◆ **DESCRIPTION OF THE TASK**
Do not include the pictures; repeat the rest of the data exactly.

◆ **RECORDED INFORMATION**

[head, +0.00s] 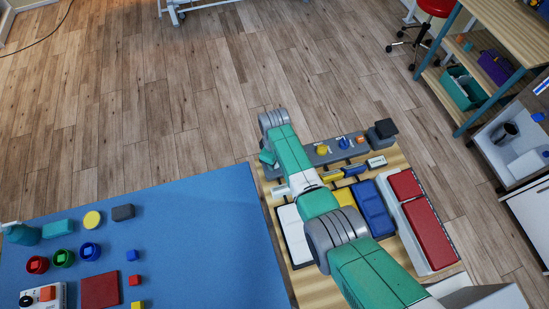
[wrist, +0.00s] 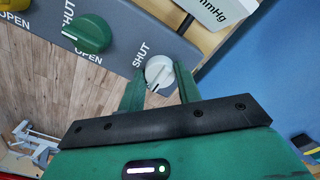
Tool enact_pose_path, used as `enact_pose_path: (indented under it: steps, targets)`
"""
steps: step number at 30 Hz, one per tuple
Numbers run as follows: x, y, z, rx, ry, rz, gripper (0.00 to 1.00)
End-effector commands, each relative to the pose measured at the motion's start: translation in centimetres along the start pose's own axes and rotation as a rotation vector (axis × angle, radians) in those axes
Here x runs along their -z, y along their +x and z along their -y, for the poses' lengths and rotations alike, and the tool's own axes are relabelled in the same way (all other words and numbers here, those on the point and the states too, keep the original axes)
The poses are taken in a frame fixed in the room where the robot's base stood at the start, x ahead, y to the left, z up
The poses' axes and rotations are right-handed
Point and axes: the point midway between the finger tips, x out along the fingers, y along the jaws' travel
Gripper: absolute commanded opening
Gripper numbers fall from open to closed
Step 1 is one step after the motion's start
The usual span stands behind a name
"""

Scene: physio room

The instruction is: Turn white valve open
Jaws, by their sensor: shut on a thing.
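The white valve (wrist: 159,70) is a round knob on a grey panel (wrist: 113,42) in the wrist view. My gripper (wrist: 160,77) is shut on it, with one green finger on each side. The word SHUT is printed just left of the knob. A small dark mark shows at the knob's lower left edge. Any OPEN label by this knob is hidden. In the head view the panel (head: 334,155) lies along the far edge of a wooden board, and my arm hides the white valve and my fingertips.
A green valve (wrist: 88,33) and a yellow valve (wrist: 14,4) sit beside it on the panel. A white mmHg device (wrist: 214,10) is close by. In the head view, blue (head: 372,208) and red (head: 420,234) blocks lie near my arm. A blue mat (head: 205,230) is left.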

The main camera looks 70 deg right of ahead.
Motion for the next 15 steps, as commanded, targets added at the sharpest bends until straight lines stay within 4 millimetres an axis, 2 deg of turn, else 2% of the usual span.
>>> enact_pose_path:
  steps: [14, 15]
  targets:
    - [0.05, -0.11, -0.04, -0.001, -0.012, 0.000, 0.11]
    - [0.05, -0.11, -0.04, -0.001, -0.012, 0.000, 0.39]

◆ **CORRECT ANSWER**
[head, +0.00s] 
[wrist, +0.00s] 
Tool enact_pose_path, used as `enact_pose_path: (indented under it: steps, targets)`
"""
steps: step number at 30 Hz, one per tuple
Numbers run as follows: x, y, z, rx, ry, rz, gripper (0.00 to 1.00)
End-effector commands, each relative to the pose measured at the motion's start: translation in centimetres along the start pose's own axes and rotation as a rotation vector (axis × angle, radians) in those axes
Here x runs along their -z, y along their +x and z along their -y, for the poses' lengths and rotations alike, and the tool's own axes are relabelled in the same way (all other words and numbers here, those on the point and the states too, keep the original axes)
The poses are taken in a frame fixed in the room where the robot's base stood at the start, x ahead, y to the left, z up
The poses' axes and rotations are right-handed
Point and axes: the point midway between the finger tips, x out along the fingers, y along the jaws' travel
Gripper: absolute commanded opening
Gripper numbers fall from open to closed
Step 1 is one step after the motion's start
The usual span stands behind a name
"""

Scene: physio room

The instruction is: Turn white valve open
Jaws, by their sensor: shut on a thing.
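The white valve (wrist: 159,70) is a round knob on a grey panel (wrist: 113,42) in the wrist view. My gripper (wrist: 160,77) is shut on it, with one green finger on each side. The word SHUT is printed just left of the knob. A small dark mark shows at the knob's lower left edge. Any OPEN label by this knob is hidden. In the head view the panel (head: 334,155) lies along the far edge of a wooden board, and my arm hides the white valve and my fingertips.
A green valve (wrist: 88,33) and a yellow valve (wrist: 14,4) sit beside it on the panel. A white mmHg device (wrist: 214,10) is close by. In the head view, blue (head: 372,208) and red (head: 420,234) blocks lie near my arm. A blue mat (head: 205,230) is left.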

The main camera looks 70 deg right of ahead.
Motion for the next 15 steps, as commanded, targets added at the sharpest bends until straight lines stay within 4 millimetres an axis, 2 deg of turn, else 2% of the usual span.
>>> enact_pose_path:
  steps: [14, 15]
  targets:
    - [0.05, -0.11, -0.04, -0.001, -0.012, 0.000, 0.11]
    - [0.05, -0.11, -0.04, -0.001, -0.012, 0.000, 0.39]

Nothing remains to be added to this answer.